__Exercise description__: Tally the lines of the data that include the word "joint" and state the total, nothing else.

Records
"""

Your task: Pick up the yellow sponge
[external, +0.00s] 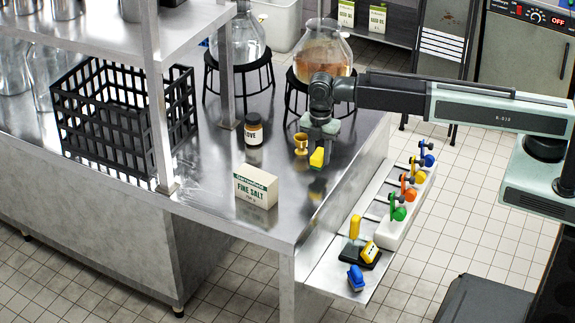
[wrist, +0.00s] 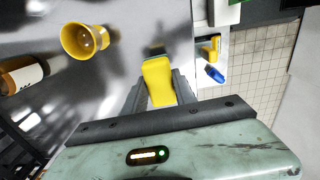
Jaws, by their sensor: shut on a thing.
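The yellow sponge (external: 317,158) is a small yellow block at the end of my gripper (external: 319,140), above the steel counter near its right edge. In the wrist view the sponge (wrist: 159,82) sits between the two fingers of my gripper (wrist: 157,95), which are shut on it. A darker patch shows at the sponge's far end. The sponge appears held clear of the counter (external: 222,180), with a yellowish reflection below it.
Glass flasks (external: 322,50) stand behind. Coloured valves (external: 398,208) line the right shelf.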

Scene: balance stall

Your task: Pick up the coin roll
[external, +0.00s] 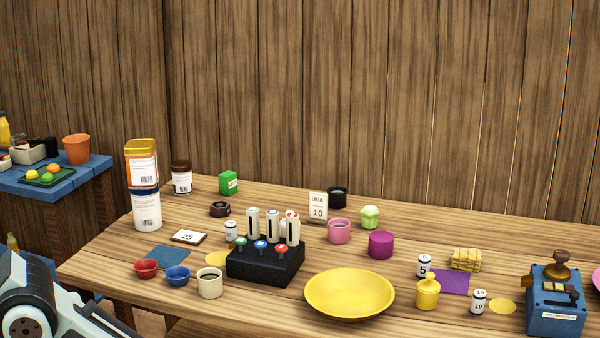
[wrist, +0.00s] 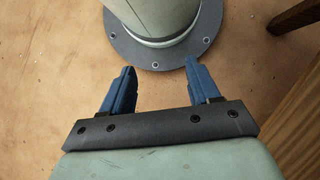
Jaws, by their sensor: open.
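My gripper (wrist: 160,66) is open and empty in the wrist view, its two blue fingers apart above the brown floor, away from the table's objects. In the external view only part of my arm shows at the lower left. No single thing is plainly marked as the coin roll. Small white cylinders with printed numbers could be coin rolls: one marked 5 (external: 424,266) and one marked 10 (external: 478,302) stand at the right, and another (external: 231,232) stands left of the black lever box. A yellow banded bundle (external: 466,260) lies near the first two.
The wooden table (external: 120,262) is crowded. A black lever box (external: 265,262), a yellow dish (external: 349,294), a yellow knobbed jar (external: 428,293) and a blue device (external: 556,300) stand along the front. Stacked tubs (external: 146,210) stand at the left. The back right is clear.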

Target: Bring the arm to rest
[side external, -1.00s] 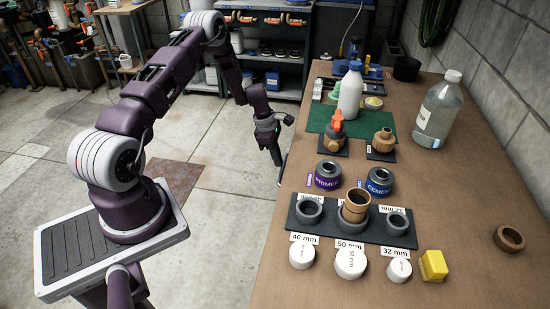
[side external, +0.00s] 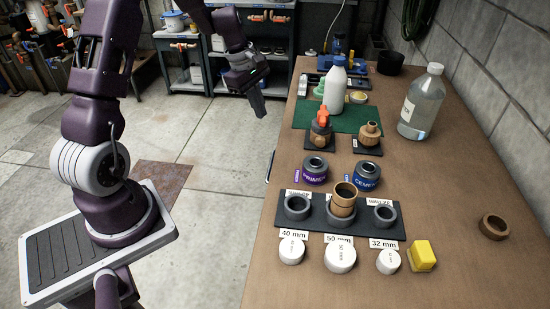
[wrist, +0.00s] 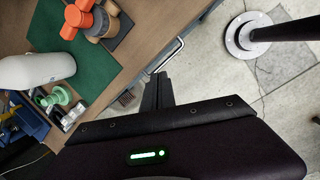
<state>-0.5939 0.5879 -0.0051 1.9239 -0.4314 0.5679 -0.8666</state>
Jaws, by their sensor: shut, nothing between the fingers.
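My gripper (side external: 261,112) is shut and empty. In the side view it hangs over the floor beyond the left edge of the wooden bench (side external: 465,190), apart from everything on it. In the wrist view my gripper (wrist: 158,78) shows its fingers together, pointing past the bench edge. My arm is raised and folded above its base.
The bench holds a white bottle (side external: 335,92), a clear bottle (side external: 420,105), an orange-handled valve (side external: 321,130), primer (side external: 314,172) and cement (side external: 366,177) cans, and a black rack (side external: 262,213) of grey rings. A blue shelf (side external: 283,60) stands behind.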

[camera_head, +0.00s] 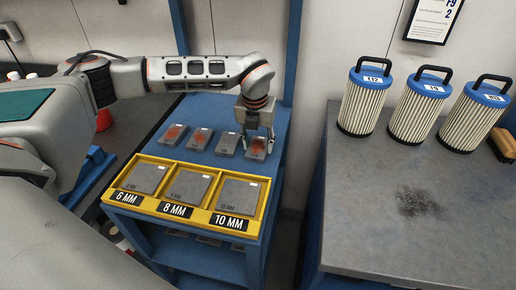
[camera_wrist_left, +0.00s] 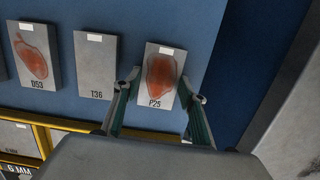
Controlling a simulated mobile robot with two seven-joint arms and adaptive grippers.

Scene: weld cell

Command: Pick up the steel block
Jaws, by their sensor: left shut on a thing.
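Several grey steel blocks lie in a row on the blue bench (camera_head: 205,112). The rightmost block (camera_head: 257,147) has an orange-red rust patch. In the left wrist view, this block, marked P25 (camera_wrist_left: 158,98), sits between the two fingers. My left gripper (camera_head: 257,139) points down from above and is shut on it. I cannot tell whether the block is clear of the bench. Beside it are a plain block marked T36 (camera_wrist_left: 96,66) and a rusty block marked D53 (camera_wrist_left: 32,52). My right gripper is not in view.
A yellow tray (camera_head: 190,165) with compartments labelled 6 MM, 8 MM and 10 MM, each holding a plate, stands at the front. A blue upright (camera_head: 293,50) is behind the gripper. Three filter cartridges (camera_head: 425,100) stand on the grey table (camera_head: 340,200) to the right.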

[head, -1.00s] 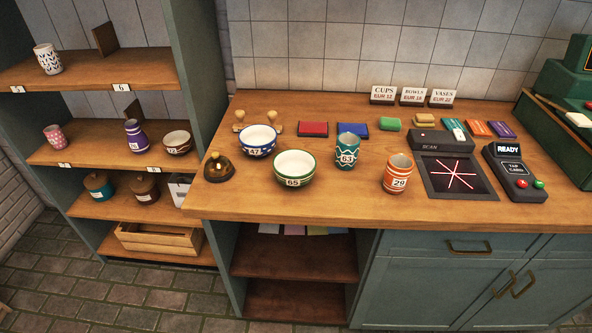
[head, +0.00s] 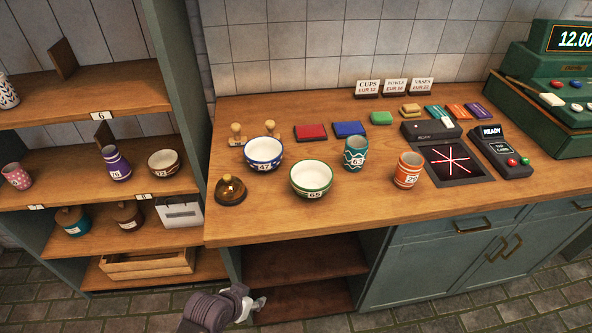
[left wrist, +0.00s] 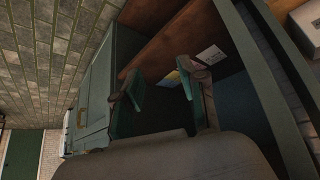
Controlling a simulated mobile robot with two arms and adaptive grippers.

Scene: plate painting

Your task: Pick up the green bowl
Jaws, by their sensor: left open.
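The green bowl (head: 311,180), white with green bands and the number 65, stands upright on the wooden counter (head: 300,223) near its front edge. A blue bowl (head: 263,154) numbered 47 stands behind it to the left. My left gripper (head: 258,303) is low in front of the counter's open shelves, below and to the left of the green bowl, well apart from it. In the left wrist view my left gripper's fingers (left wrist: 166,98) are spread and empty, and the green bowl does not show. My right gripper is not in view.
A teal cup (head: 355,153) and an orange cup (head: 408,170) stand to the bowl's right. A brass bell (head: 230,190) is to its left. The scanner (head: 455,162), card reader (head: 507,155) and green till (head: 545,110) fill the right side. Shelves with pottery stand at left.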

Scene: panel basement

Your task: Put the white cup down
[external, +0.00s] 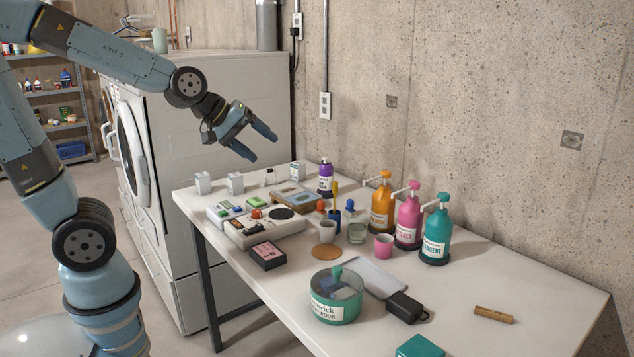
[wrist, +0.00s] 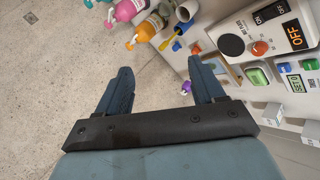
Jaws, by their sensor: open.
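The white cup (external: 327,233) stands upright on the white table, beside an orange-brown round coaster (external: 325,253). It also shows near the top edge of the wrist view (wrist: 186,11). My gripper (external: 263,148) is open and empty, high above the far left end of the table and apart from the cup. In the wrist view the two blue fingers of my gripper (wrist: 159,68) are spread with nothing between them.
A panel with buttons and a dial (external: 255,225) lies left of the cup. A glass (external: 357,232), a pink cup (external: 383,246) and orange (external: 382,205), pink (external: 408,218) and teal (external: 436,232) pump bottles stand right. The right table end is mostly clear.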

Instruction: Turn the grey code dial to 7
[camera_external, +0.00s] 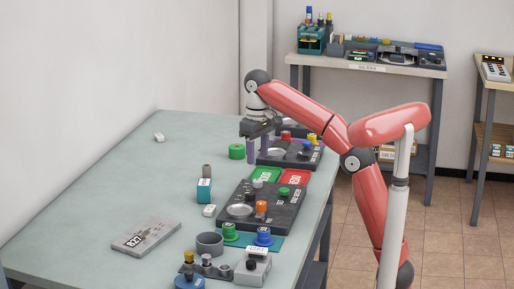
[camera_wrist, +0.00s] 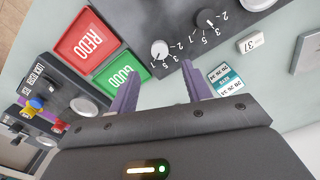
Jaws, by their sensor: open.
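A pale grey dial (camera_wrist: 160,49) sits on the dark panel (camera_wrist: 180,28), with printed white numbers beside it; its exact setting is too small to read. A second, dark dial (camera_wrist: 207,18) with its own numbers stands farther along the panel. The panel (camera_external: 225,221) also shows in the external view, with a pale knob (camera_external: 258,184) near its back edge. My gripper (camera_external: 258,152) is above the table behind the panel. In the wrist view my gripper (camera_wrist: 159,79) has its purple fingers spread and empty, with the pale dial ahead of the gap, apart from both fingers.
A green GOOD tray (camera_wrist: 124,69) and a red REDO tray (camera_wrist: 86,40) lie beside the panel. Another dark panel with coloured knobs (camera_wrist: 40,104) is at the left.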

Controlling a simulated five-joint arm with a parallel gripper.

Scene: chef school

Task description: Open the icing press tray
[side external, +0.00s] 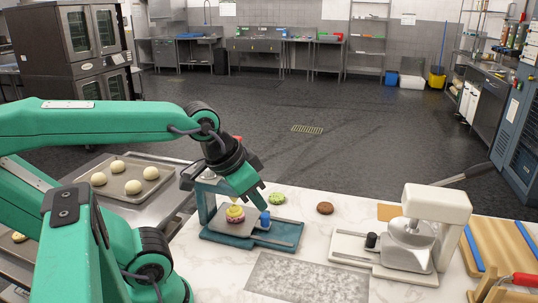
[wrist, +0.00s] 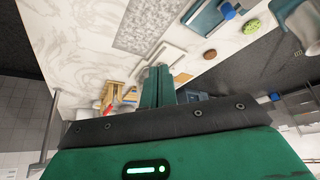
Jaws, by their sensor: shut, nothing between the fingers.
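A teal press (side external: 212,227) stands on the marble counter. It has a flat grey plate, a blue knob (side external: 265,219) and a pink-and-yellow treat (side external: 235,214) on it. A white press (side external: 437,206) with a metal bowl and a black knob (side external: 371,240) stands to the right. I cannot tell from labels which is the icing press. My gripper (side external: 257,201) is shut and empty, its tips appearing just above the blue knob; contact is unclear. In the wrist view my shut fingers (wrist: 158,70) point over the counter, with the blue knob (wrist: 229,11) at the top.
A grey speckled mat (side external: 307,278) lies in front. A baking tray (side external: 165,205) with several buns is left. Wooden boards (side external: 510,245) stand at the right edge.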

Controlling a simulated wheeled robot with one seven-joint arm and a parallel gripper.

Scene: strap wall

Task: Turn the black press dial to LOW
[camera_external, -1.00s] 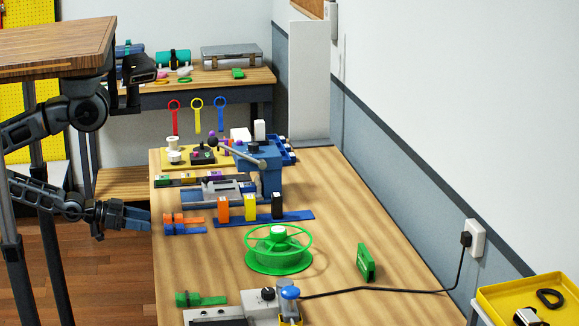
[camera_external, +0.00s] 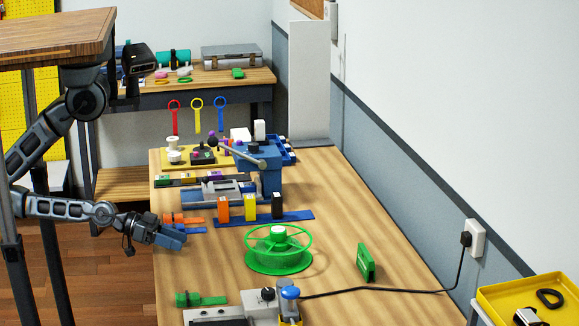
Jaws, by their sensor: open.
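The black press dial (camera_external: 267,294) is a small round knob with a light mark, on top of the grey press (camera_external: 225,312) at the front of the workbench. Its setting is too small to read. A blue knob (camera_external: 290,292) stands just right of it. My gripper (camera_external: 173,237) is over the bench's left edge, beyond the dial and to its left, well apart from it. It is open, and nothing shows between its fingers. It partly hides the blue strap on the bench behind it.
A green strap piece (camera_external: 200,299) lies left of the dial. A green reel (camera_external: 278,252) stands behind the press, and a green block (camera_external: 366,262) stands to the right. A black cord (camera_external: 390,290) runs to the wall socket. Bare bench (camera_external: 205,268) lies between my gripper and the press.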

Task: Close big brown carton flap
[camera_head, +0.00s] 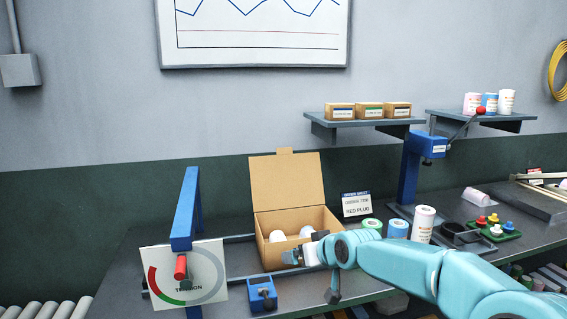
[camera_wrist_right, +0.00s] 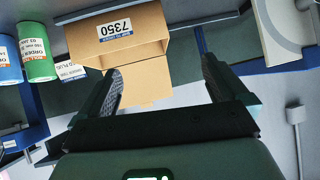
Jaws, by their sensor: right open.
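The big brown carton (camera_head: 265,252) stands open on the bench, with white round items (camera_head: 277,236) inside. Its flap (camera_head: 287,182) stands upright at the back, with a small tab on its top edge. My right gripper (camera_head: 297,256) is at the carton's front right, partly overlapping it in the head view. In the right wrist view the carton (camera_wrist_right: 145,38) appears upside down, with a 7350 label on its front, and the flap (camera_wrist_right: 140,88) shows beyond it. My right gripper's fingers (camera_wrist_right: 163,76) are apart with nothing between them. My left gripper is not in view.
A blue post (camera_head: 186,205) and a tension dial (camera_head: 215,275) stand left of the carton. A blue clamp (camera_head: 262,293) sits in front. Green and blue rolls (camera_head: 397,229) and a white cylinder (camera_head: 423,224) stand to the right. A shelf (camera_head: 365,122) hangs above.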

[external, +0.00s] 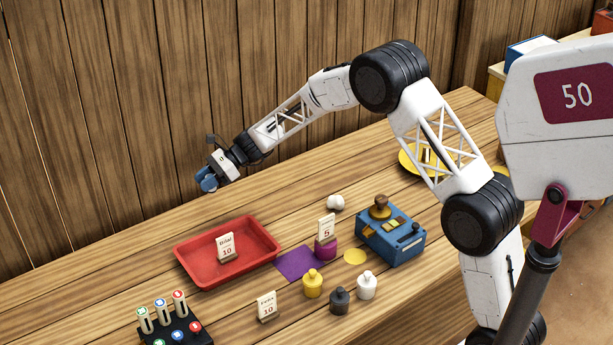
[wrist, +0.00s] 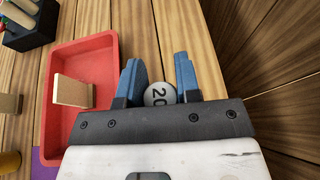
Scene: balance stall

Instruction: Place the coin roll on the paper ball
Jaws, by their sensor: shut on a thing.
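My gripper (external: 207,182) hangs above the back part of the table, up and left of the red tray in the external view. The fingers hide the roll in the external view. The paper ball (external: 335,202), small, white and crumpled, lies on the table to the right of my gripper, behind the purple items. It is not visible in the wrist view.
The red tray (external: 184,258) holds a price card (external: 227,247). A purple mat (external: 296,264), a purple pot with a card (external: 326,248), a blue device (external: 392,240) and several small bottles (external: 312,284) stand near the ball. A black rack (external: 180,330) is at lower left. The wooden wall rises behind.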

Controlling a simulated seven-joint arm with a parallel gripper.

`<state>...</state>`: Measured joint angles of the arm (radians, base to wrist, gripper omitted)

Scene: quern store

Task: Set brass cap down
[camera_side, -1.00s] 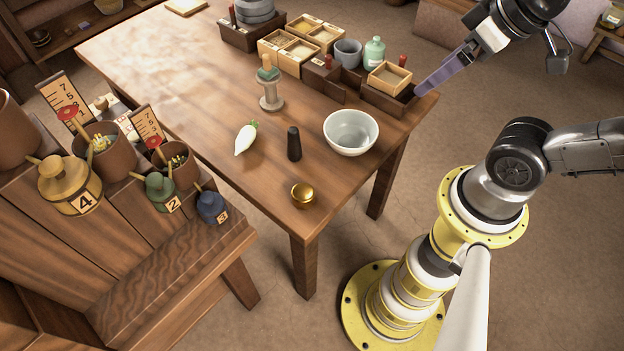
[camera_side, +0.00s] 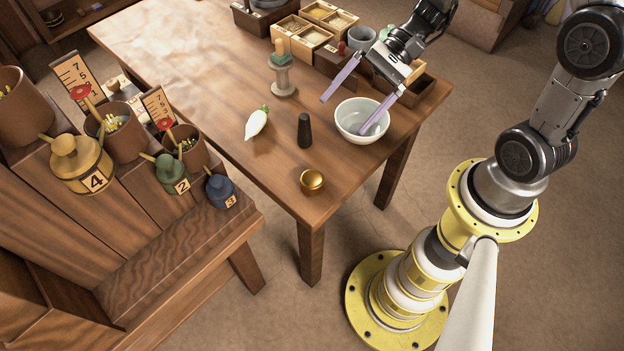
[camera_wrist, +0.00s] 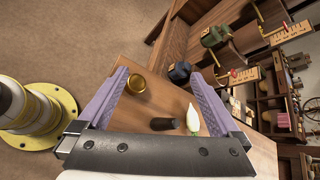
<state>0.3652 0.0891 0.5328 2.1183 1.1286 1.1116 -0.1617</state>
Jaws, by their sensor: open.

"""

__Complete answer__: 5